Participants : 163 children aged 8–9 years and 334 adolescents aged 13–15 years from Melbourne, Australia participated in 2004.
Methods : A Geographic Information System was used to identify all public open spaces (POS) within 800 m of participants' homes and their closest POS. The features of all POS identified were audited in 2004/5. Accelerometers measured moderate-to-vigorous physical activity (MVPA) after school and on weekends. Linear regression analyses examined associations between features of the closest POS and participants' MVPA.
Results : Most participants had a POS within 800 m of their home.

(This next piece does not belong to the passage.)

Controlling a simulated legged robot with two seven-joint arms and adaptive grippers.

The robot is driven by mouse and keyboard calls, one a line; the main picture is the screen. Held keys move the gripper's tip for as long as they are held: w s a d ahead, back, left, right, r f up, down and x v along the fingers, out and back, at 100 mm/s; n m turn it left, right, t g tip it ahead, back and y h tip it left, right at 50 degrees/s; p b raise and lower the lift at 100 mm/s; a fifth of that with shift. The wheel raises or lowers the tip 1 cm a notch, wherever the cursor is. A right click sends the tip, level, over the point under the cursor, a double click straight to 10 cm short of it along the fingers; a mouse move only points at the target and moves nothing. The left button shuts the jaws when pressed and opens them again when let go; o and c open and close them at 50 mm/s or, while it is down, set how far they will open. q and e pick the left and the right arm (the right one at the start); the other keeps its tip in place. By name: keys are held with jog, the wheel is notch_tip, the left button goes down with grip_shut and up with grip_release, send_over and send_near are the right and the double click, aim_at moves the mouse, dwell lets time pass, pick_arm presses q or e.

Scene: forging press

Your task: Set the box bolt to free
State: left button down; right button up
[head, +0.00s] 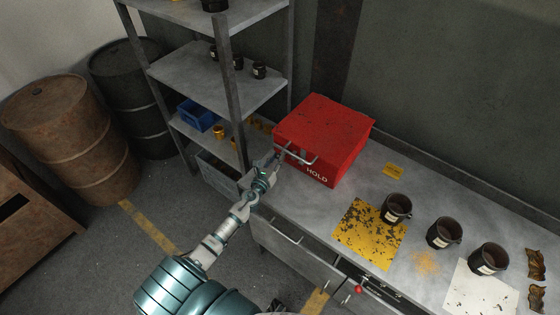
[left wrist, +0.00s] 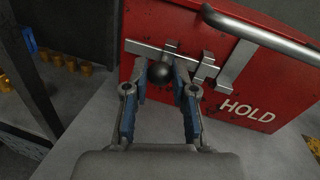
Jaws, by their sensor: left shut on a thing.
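The red box (head: 325,130) stands on the grey bench, its front face toward me with the white word HOLD on it. In the left wrist view, the bolt (left wrist: 208,68) is a flat grey bar across the box front (left wrist: 265,75), with a dark round knob (left wrist: 160,73). My left gripper (head: 277,157) is at the left part of the box front. In the wrist view its two fingers (left wrist: 161,68) are shut on the knob, one on each side. The knob is left of the word HOLD. My right gripper is not in view.
A grey bar handle (left wrist: 262,34) juts from the box front just above the bolt. Black mugs (head: 396,208), a yellow worn mat (head: 370,232) and a white sheet (head: 480,290) lie to the right on the bench (head: 405,180). A metal shelf (head: 215,75) stands behind left.

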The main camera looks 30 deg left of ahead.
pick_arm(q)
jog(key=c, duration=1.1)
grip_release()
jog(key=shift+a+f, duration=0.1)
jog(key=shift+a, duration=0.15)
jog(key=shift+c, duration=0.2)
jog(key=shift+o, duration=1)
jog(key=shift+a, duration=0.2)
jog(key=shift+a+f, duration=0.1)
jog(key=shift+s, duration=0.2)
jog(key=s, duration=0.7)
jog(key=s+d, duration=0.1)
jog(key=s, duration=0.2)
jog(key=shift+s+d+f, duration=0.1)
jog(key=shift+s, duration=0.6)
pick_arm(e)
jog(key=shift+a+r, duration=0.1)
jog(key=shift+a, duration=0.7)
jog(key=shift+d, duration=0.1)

The presence of playgrounds was positively associated with younger boys' weekend MVPA (B = 24.9 min/day; p ≤ 0.05), and lighting along paths was inversely associated with weekend MVPA (B = − 54.9 min/day; p ≤ 0.05). The number of recreational facilities was inversely associated with younger girls' MVPA after school (B = − 2.6 min/day; p ≤ 0.05) and on the weekend (B = − 8.7 min/day; p ≤ 0.05). The presence of trees providing shade (5.8 min/day, p ≤ 0.01) and signage regarding dogs (B = 6.8 min/day, p ≤ 0.05) were positively associated with adolescent girls' MVPA after school.
Conclusion : Certain features of POS were associated with participants' MVPA, although mixed associations were evident. Further research is required to clarify these complex relationships.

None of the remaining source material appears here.